The above-described inkjet array is intended more particularly for use with ink which is solid at room temperature (hot-melt ink-jet system). To keep the ink liquid during operation, a heating element (not shown) can be disposed for example beneath the baseplate 1. Since the plate 20 (Fig. 1) is divided into a number of completely separated piezoelectric elements 23 (Fig. 7) disposed on the ceramic support layer 19, the coefficient of expansion of the piezoelectric material on heating of the inkjet array will not cause the piezoelectric elements 23 to be displaced with respect to the plate 3 and hence arrive next to the ink ducts 4. This is the case particularly if the plate 3 is also made of ceramic material. A good effect at elevated temperature is also obtained with a plate 3 made from a metal or plastic having a coefficient of expansion which does not differ too much from that of the support layer 19. Since in such hot-melt ink-jet systems the melting temperature of the ink is generally between 60°C and 120°C, the plastic used for the separating strips 24 is also one which is resistant to such temperature.

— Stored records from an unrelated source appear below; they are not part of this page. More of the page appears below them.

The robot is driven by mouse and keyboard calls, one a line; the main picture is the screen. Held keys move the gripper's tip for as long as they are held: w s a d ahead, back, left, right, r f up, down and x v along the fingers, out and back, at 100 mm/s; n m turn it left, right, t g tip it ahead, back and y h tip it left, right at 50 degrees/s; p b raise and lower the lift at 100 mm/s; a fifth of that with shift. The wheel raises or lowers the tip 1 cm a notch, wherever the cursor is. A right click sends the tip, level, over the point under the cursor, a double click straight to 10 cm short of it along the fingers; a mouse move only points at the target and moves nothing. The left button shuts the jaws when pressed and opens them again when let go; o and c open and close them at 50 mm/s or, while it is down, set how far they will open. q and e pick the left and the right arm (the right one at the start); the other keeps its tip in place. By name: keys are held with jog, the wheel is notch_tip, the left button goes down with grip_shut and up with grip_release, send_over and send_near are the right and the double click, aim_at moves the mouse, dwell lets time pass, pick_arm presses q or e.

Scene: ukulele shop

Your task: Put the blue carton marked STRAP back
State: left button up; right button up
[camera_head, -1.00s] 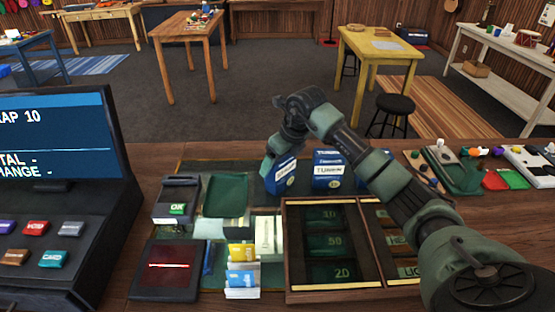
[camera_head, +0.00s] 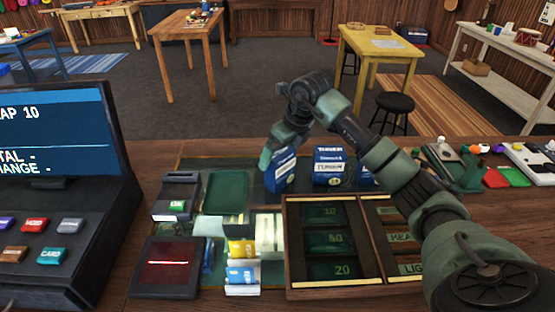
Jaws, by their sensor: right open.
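Several blue-and-white cartons stand in a row on the dark mat at the back of the counter. The left carton (camera_head: 283,177) stands beside my gripper, and its lettering is too small to read surely. The middle carton (camera_head: 328,167) appears to read TUNER. A third carton (camera_head: 364,177) is mostly hidden by my right arm. I cannot tell which one is marked STRAP. My right gripper (camera_head: 268,157) is open, pointing down at the left carton's upper left edge; whether it touches is unclear. My left gripper is out of view.
A register screen (camera_head: 48,140) ending in "AP 10" stands at left. A card terminal (camera_head: 177,195), green tray (camera_head: 226,192), red scanner pad (camera_head: 165,266) and small card holder (camera_head: 242,290) lie in front. A wooden compartment tray (camera_head: 290,250) is at centre right.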

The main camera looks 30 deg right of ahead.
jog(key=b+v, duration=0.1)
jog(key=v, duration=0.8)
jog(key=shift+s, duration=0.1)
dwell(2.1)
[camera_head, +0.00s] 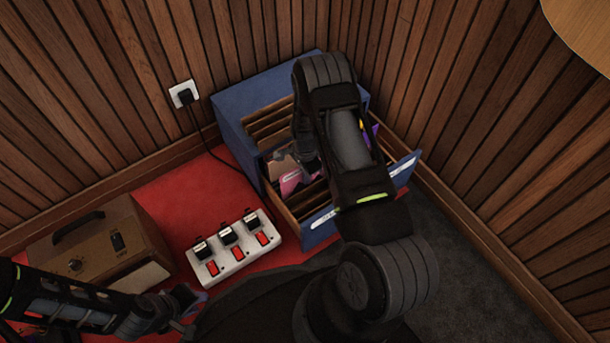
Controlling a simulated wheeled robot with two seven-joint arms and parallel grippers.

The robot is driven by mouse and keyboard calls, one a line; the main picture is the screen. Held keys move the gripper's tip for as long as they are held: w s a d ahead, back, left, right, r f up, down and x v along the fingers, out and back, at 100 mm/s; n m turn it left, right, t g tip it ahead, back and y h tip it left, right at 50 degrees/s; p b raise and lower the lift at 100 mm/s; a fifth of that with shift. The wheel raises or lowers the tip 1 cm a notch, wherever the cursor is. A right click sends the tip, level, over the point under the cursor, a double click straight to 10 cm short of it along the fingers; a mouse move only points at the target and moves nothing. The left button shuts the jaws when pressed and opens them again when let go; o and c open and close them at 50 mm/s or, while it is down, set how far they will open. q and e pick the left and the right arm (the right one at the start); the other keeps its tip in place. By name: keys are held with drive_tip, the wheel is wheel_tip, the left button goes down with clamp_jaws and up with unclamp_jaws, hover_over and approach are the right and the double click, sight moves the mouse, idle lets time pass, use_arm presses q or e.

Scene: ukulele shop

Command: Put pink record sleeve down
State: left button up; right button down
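A pink record sleeve (291,182) shows in the blue record cabinet (240,103), among the wooden dividers at its left side. Only part of the sleeve shows. My right gripper (308,163) points down into the cabinet close to the sleeve. My right arm covers most of its fingers, so I cannot tell whether they hold the sleeve. My left gripper (192,308) is low at the left, away from the cabinet; its fingers look apart and empty.
A power strip (233,247) with black plugs and red switches lies on the red carpet (190,190). A brown case-like amplifier (105,245) stands left of it. A cable runs from the wall socket (184,94) towards the cabinet. Wood-panelled walls close in behind and right.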

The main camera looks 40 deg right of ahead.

The same applies for all other plastics used in the inkjet array for use in hotmelt inkjet systems. These must be thermally stable, resistant against the inks used, swell as less as possible and have a viscosity low enough to use it for casting purposes.

It was shown that fluor containing rubbers with a fluor content as high as possible fulfil these requirements. Very good inkjet arrays were achieved by using a liquid fluor silicon rubber unfilled and cured via a hydrosilylation reaction with a cross linking agent (catalyst). Also ink-supply tubes made of this material showed outstanding qualities for use in relation with the described inkjet array.